Una de sus virtudes cardinales estribó en la capacidad para reírse de sí mismo:
“Cuando era más joven podía recordar todo, hubiera sucedido o no”.
“Al cumplir los setenta años me he impuesto la siguiente regla de vida. No fumar mientras duermo, no dejar de fumar mientras estoy despierto y no fumar más de un solo tabaco a la vez”.
Aquí parece vaticinar el panorama que nos muestra la prensa mundial contemporánea:
“Conoce primero los hechos. Después, distorsiónalos”.
Y también resulta un profeta cuando prevé cierta característica del actual inquilino de la Casa Blanca:
“Suelen hacer falta tres semanas para preparar un discurso chambón”.
El poder —el político, el económico, el informativo o el religioso— no iba a quedar a salvo de sus ramalazos inmisericordes:
“Ni la vida, ni la libertad, ni la propiedad de ningún hombre están a salvo cuando el legislativo se encuentra reunido”.
“Suponga que usted fuese un idiota y suponga que usted fuese un miembro del congreso. Vaya, pero si estoy siendo reiterativo”.
“Un banquero es un señor que nos presta un paraguas cuando hace sol y nos lo exige cuando comienza a llover”.
“Hay tres clases de mentiras: la mentira, la maldita mentira y las estadísticas”.
“Si es un milagro, cualquier testimonio es suficiente, pero si es un hecho, es necesario probarlo”.
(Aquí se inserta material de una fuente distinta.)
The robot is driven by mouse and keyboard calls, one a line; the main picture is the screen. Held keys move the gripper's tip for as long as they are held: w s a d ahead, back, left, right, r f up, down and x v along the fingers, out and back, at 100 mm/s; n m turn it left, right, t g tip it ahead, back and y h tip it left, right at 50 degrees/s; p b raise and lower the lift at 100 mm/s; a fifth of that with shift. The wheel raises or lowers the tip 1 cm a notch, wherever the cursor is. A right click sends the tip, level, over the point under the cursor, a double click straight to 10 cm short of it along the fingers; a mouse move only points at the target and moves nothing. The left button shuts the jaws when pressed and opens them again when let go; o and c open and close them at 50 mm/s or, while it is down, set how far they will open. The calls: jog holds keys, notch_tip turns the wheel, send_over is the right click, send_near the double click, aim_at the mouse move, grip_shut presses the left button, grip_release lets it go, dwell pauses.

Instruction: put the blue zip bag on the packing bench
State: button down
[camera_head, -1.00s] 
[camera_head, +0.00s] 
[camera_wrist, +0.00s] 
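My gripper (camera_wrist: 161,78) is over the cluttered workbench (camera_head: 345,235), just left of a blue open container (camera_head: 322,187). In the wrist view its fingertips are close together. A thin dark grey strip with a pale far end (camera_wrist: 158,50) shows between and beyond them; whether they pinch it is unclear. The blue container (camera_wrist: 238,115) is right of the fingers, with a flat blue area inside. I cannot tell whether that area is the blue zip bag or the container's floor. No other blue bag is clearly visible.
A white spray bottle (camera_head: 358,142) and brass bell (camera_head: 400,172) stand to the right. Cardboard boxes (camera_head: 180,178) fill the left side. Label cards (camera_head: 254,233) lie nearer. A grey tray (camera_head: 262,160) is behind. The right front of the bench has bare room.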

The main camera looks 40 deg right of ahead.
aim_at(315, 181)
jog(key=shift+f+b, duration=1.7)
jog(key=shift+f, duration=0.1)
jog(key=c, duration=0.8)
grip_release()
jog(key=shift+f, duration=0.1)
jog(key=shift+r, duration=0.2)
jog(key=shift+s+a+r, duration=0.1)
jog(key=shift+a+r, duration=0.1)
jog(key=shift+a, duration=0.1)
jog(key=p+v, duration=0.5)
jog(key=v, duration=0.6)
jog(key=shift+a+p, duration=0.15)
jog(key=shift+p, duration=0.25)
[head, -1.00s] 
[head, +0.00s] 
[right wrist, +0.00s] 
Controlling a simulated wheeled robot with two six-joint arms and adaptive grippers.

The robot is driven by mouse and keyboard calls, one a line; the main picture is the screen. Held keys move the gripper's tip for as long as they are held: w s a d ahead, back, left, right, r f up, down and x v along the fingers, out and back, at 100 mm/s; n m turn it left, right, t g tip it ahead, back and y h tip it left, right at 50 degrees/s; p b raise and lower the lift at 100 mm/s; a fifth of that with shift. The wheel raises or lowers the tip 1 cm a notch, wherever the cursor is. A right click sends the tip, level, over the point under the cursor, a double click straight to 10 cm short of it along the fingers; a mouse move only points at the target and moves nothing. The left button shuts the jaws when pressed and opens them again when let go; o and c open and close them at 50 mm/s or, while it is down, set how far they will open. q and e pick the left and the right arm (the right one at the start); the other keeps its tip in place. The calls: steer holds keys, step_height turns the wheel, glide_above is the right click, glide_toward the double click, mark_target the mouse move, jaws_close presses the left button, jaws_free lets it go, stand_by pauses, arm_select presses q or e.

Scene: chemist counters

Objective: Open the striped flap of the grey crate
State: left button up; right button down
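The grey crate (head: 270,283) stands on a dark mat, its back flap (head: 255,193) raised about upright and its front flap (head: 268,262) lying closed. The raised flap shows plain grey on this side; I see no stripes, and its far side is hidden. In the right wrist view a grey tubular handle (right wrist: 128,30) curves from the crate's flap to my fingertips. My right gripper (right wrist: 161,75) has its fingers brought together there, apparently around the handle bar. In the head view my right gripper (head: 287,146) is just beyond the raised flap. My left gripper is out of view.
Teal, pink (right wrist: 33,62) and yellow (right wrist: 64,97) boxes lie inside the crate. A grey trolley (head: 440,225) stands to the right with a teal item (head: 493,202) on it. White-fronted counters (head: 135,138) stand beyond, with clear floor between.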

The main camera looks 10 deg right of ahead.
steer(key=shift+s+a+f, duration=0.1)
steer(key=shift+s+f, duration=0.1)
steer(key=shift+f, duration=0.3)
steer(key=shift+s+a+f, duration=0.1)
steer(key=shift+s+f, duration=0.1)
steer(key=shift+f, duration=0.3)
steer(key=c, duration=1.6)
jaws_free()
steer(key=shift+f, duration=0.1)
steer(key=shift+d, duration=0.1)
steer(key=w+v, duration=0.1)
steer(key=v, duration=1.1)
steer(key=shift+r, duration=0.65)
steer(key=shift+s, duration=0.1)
Miren estas desgarradas palabras, increíblemente, en boca de un hombre de éxito:
“La fama es vapor; la popularidad, un accidente: la única certeza terrenal es el olvido”.
Aquel tipógrafo, minero buscador de plata, piloto de barcos, fue un combatiente contra la opresión y la hipocresía. Y perenne cultivador de un estilo agresivísimo. Sin embargo, la ternura no le era ajena a su espíritu:
“El perdón es la fragancia que derrama la violeta en el talón que la aplastó”.
“Para Adán, el paraíso era donde estaba Eva”.
Gracias a esa amable y poco comentada arista de su alma, nos legó dos consejos como para recordar:
“El arte de vivir consiste en lograr que hasta los sepultureros lamenten tu muerte”.
“La raza humana tiene un arma verdaderamente eficaz: la risa”.